The heavy-set prop tosses his hair back and points ironically at the camera, much to the delight of Faletau, who can be heard laughing in the background.


Move over Leon Schuster, there’s a new singer-comedian taking the South African rugby scene by storm! Bulls prop Pierre Schoeman posted an epic song-cum tribute on social media in the buildup to his team’s first home Super Rugby game against the Sunwolves. The lyrics celebrate, and occasionally poke fun at, the 23 Bulls players selected for the match, and are sung to the tune of ‘Living Next Door to Alice’ by Smokie.

Schoeman, who begins the performance with his head down and shoulders slumped, becomes increasingly animated as he moves through the team lineup. ‘Die Bokke daar op slotte, RG, Jason en Lood, hulle maak die ouens seer, hulle maak die ouens dood… en alles gebeur, so mooi, op Loftus!’ By the time he’s into the backs, Schoeman’s voice is hoarse as he marvels at the size of Jamba Ulengo’s legs and Travis Ismaiel’s mad aerial skills.

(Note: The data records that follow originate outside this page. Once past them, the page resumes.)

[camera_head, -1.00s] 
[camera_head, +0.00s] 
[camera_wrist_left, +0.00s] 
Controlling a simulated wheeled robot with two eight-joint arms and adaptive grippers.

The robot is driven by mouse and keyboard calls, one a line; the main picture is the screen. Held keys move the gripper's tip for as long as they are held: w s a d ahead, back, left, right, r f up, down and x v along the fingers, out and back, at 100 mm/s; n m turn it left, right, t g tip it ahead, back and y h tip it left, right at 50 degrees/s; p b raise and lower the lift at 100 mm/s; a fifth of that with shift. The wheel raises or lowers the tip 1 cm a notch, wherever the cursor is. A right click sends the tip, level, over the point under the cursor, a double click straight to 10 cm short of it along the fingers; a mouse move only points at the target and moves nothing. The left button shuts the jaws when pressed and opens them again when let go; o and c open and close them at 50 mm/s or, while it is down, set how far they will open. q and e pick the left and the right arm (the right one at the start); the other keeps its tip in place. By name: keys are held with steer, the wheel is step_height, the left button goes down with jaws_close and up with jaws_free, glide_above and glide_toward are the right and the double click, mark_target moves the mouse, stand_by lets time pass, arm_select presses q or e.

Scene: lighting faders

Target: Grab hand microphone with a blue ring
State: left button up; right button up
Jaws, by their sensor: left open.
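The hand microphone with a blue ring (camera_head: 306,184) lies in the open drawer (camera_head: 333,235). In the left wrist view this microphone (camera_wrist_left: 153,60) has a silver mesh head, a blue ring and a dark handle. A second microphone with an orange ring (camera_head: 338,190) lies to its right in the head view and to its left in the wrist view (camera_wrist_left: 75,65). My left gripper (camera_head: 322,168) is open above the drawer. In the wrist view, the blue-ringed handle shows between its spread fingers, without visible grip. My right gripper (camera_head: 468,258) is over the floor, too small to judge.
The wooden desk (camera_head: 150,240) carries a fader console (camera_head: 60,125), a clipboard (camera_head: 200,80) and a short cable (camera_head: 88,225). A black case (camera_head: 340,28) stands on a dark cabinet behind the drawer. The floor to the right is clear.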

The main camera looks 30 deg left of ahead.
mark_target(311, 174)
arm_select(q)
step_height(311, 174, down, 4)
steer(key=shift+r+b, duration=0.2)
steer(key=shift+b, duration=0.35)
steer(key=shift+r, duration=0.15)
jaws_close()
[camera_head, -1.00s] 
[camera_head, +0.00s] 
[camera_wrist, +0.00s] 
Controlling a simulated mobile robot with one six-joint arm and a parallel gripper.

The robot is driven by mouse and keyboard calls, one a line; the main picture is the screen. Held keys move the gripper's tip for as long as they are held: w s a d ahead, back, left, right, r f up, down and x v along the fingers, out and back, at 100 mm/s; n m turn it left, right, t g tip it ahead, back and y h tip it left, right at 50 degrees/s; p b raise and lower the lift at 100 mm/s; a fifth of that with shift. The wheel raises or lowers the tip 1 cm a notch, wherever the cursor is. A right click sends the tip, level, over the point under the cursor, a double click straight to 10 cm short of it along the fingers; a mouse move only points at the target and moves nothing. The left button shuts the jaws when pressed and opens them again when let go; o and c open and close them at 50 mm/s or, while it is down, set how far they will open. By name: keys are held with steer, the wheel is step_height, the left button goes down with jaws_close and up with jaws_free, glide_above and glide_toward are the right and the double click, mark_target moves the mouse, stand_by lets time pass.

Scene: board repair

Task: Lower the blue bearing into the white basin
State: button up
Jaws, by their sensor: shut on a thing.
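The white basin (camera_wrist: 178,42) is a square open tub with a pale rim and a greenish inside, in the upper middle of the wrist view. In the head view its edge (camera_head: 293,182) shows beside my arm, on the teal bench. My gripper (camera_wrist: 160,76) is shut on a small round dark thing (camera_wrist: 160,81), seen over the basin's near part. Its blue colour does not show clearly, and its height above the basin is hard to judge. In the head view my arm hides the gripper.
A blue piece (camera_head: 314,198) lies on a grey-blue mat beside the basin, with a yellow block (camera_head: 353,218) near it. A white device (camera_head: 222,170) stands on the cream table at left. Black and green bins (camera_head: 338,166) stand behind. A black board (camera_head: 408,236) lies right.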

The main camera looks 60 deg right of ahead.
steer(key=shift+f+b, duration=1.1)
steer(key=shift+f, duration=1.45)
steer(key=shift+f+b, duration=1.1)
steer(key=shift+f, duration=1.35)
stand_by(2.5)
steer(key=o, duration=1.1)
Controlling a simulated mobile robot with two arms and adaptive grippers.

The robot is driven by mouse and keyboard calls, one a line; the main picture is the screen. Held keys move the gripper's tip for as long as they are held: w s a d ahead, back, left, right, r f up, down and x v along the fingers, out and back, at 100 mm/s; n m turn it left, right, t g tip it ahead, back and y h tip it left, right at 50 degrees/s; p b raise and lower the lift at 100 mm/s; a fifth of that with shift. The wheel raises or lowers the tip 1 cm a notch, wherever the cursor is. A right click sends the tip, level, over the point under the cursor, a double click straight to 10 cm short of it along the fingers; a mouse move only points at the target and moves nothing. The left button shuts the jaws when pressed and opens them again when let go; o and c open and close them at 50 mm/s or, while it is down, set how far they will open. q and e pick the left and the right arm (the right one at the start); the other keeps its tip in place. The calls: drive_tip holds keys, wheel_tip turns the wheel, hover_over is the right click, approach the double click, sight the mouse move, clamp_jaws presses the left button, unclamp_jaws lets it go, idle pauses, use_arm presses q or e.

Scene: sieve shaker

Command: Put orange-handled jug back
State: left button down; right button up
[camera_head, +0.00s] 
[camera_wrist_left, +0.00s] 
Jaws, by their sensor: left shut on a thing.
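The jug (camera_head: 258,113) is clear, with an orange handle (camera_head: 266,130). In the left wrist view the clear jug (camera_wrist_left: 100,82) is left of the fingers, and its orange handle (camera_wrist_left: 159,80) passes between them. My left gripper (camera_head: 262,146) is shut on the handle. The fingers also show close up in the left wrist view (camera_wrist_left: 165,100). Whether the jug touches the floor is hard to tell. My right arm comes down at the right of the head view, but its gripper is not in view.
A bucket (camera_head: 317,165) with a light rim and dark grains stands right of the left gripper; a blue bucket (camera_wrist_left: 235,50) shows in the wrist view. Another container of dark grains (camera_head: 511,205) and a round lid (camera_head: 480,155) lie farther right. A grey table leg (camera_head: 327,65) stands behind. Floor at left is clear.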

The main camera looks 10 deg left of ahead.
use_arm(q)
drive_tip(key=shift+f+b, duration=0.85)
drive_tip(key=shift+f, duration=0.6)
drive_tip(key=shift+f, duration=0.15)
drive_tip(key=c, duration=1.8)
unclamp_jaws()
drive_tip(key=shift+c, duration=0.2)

One can only hope that this starts a trend across the country. Can you imagine Beast Mtawarira reading the Sharks’ team-list to the tune of ‘Sweet Caroline’?


Referee Nigel Owens had spectators in stitches after he jokingly flashed a yellow card at a ballboy during a Pro 12 match between Leinster and Scarlets in March.

In his eagerness to return the ball to the pitch, the offender hit the unsighted Owens in the head by mistake. The charismatic official didn’t miss a beat, scowling at the touchline and then brandishing a card.

The Welshman was all smiles a moment later, and ran up to the ball boy to shake hands. ‘This is why rugby is the greatest team sport in the world. Anyone know the ballboy? Will send him my match jersey to keep,’ Owens tweeted after the game.